| DESCRIPTION OF THE TASK |
Return each line containing the string "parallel".

| DATA PROVIDED |
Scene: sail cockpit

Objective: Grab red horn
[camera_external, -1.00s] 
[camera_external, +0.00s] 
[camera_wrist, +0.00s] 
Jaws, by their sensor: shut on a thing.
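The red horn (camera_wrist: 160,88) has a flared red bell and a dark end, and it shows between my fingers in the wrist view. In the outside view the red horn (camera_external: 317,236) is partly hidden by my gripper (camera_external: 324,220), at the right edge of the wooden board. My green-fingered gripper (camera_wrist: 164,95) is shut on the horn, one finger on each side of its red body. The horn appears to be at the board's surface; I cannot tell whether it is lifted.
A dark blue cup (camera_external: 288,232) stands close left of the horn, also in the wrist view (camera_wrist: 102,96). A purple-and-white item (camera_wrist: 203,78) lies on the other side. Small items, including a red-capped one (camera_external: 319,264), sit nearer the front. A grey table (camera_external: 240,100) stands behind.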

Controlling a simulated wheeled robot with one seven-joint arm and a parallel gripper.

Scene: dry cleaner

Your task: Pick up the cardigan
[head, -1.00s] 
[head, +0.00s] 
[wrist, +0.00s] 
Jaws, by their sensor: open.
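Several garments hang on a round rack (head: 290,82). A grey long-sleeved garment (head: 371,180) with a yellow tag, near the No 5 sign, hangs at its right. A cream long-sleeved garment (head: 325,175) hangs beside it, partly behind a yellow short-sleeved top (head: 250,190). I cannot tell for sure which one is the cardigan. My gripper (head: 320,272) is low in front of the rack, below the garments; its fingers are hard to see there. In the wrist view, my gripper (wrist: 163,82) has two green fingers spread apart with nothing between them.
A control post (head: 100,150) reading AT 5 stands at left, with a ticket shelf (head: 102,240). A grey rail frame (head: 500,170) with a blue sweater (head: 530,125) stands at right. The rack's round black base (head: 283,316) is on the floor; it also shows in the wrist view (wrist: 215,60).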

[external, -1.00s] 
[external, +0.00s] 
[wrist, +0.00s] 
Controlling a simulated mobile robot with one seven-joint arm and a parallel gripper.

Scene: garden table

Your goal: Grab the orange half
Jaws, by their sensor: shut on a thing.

| TASK RESULT |
Controlling a simulated wheeled robot with one seven-joint arm and a parallel gripper.
Controlling a simulated mobile robot with one seven-joint arm and a parallel gripper.

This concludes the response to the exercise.